Cost Per Participant

By creating LEEP pathways that support girls economic empowerment, organisations can also help lower their cost per participant (CPP), which can lead to a variety of organisational benefits, which include a pipeline for new staff and the ability to increase the amount of girls a programme reaches through peer leaders and junior coaches. 

Women Win believes in framing the challenge of girls’ economic empowerment in a way that develops a peer leadership pathway while also addressing organisational sustainability and ability to scale up.  By making the case for a CPP approach to peer leadership, we endeavour to promote a pathway to economic empowerment for more girls.

If LEEP can become an accepted strategy to lower CPP, more girls will be placed in positions of leadership within the programme or organisation. Not only does the strategy result in girls gaining transferable life and livelihood skills that can lead to economic empowerment, as described elsewhere in this guideline, the approach also enhances the organisation’s ability to scale.

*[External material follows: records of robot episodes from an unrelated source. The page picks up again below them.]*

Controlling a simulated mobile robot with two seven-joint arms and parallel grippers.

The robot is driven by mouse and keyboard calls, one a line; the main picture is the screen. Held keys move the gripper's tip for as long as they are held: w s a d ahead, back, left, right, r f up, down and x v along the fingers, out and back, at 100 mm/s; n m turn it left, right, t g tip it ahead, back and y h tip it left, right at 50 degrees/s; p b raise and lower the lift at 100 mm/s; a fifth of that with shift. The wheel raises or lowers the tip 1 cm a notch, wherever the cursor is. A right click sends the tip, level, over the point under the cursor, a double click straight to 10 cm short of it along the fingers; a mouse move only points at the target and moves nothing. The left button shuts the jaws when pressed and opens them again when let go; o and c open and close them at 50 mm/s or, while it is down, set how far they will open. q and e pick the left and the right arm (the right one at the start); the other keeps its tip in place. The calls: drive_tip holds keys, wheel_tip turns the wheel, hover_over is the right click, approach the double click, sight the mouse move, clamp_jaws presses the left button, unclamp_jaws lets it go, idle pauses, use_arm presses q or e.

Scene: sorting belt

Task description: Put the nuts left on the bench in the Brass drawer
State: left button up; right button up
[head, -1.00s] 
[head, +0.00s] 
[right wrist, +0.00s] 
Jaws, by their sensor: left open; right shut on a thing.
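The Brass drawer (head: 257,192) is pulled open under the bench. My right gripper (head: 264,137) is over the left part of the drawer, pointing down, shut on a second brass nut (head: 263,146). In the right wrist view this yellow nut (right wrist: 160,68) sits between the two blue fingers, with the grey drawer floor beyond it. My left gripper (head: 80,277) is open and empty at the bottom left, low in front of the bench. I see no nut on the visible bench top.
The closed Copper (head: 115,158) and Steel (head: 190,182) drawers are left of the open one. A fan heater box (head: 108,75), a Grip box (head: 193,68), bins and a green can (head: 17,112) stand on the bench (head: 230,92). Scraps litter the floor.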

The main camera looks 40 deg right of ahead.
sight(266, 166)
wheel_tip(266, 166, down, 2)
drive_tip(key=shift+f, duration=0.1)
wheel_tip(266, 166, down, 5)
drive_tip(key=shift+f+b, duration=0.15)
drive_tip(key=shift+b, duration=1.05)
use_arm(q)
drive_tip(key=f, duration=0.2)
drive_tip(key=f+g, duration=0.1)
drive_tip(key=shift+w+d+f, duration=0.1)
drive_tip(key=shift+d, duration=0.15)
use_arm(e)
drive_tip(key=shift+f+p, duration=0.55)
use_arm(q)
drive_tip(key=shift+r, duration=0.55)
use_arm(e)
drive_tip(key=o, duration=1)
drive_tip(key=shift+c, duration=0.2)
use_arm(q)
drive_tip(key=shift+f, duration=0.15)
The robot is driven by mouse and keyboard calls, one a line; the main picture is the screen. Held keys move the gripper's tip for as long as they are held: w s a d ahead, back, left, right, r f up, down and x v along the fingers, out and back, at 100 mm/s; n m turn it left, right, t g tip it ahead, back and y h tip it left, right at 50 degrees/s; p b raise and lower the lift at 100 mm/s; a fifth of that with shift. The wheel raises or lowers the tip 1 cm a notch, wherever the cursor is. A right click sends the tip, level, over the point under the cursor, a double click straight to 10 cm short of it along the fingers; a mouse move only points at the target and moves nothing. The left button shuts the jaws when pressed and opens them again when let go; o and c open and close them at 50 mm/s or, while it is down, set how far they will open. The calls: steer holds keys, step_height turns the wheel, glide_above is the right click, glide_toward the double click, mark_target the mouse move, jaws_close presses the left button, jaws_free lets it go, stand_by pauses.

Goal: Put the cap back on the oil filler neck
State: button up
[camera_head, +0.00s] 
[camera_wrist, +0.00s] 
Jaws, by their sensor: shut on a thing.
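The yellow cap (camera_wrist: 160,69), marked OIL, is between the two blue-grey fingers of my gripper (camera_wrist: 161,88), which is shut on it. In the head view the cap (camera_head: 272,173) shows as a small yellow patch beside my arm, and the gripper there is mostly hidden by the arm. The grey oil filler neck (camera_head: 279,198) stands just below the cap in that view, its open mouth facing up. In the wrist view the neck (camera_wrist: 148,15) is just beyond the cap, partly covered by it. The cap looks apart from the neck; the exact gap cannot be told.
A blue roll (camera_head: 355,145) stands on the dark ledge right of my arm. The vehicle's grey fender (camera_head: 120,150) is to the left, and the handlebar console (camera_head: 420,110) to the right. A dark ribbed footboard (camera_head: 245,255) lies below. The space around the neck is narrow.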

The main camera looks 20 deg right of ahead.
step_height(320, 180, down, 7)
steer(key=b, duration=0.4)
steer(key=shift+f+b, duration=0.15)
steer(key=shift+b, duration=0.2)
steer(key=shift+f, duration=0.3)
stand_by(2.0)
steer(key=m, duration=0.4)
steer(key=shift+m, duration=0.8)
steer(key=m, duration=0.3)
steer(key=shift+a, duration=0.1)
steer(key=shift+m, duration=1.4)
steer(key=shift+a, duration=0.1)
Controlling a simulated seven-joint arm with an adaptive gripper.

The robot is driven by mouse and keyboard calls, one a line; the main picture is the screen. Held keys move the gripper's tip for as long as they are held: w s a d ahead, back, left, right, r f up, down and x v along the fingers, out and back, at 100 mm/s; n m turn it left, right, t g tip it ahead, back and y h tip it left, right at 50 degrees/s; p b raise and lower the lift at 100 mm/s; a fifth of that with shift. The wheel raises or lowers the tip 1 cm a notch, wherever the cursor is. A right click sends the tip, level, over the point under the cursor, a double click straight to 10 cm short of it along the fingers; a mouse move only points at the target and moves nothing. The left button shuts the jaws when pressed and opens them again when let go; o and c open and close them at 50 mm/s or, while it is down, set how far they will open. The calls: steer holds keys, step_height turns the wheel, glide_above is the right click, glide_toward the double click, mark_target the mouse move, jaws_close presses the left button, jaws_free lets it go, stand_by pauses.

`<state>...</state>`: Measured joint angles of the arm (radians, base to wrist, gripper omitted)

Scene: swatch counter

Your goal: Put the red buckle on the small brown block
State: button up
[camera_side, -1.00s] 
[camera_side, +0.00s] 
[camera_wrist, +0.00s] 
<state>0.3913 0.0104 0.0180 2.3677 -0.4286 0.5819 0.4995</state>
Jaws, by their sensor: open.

While pioneers of the LEEP strategy are still in an early stage, the results are encouraging. They believe CPP and girls’ leadership answers the twin challenges of programme impact for economic empowerment and organisational sustainability. The following real life example demonstrates the potential power of using a peer leadership approach to reduce CPP.

Real Program A

  • 2010: 100 girls, $10,000 funding - $100/girl CPG (cost per girl)
  • 2013: 100 girls, $10,000 funding - $100/girl CPG

Urban slum community, 7 mo. program, 2 life skills/week, 1 sport/ week

Human Resource Profile: 2 social workers, 2 sport coaches, no peer leaders (exclusively professionals)

Real Program B

  • 2010: 1,000 girls, $85,000 in funding - $85/girl CPG
  • 2013: 4,000 girls, $140,000 in funding - $35/girl CPG

Urban slum community, 9 mo. program, 2 life skills/week, 2 sport/week

Human Resource Profile: 20 coaches originally, 10% of participants recruited for leadership positions each year (mostly intra-program development of workforce)

The Naz Foundation has carefully analysed historical CPP and used the insights to develop a plan to dramatically reduce their costs and scale their programme while maintaining consistent quality. They also saw an increase in leadership positions at the organisation (2.5 in Year 1, 2.9% in Year 2 and 3.5% in Year 3 of implementing a LEEP pathway).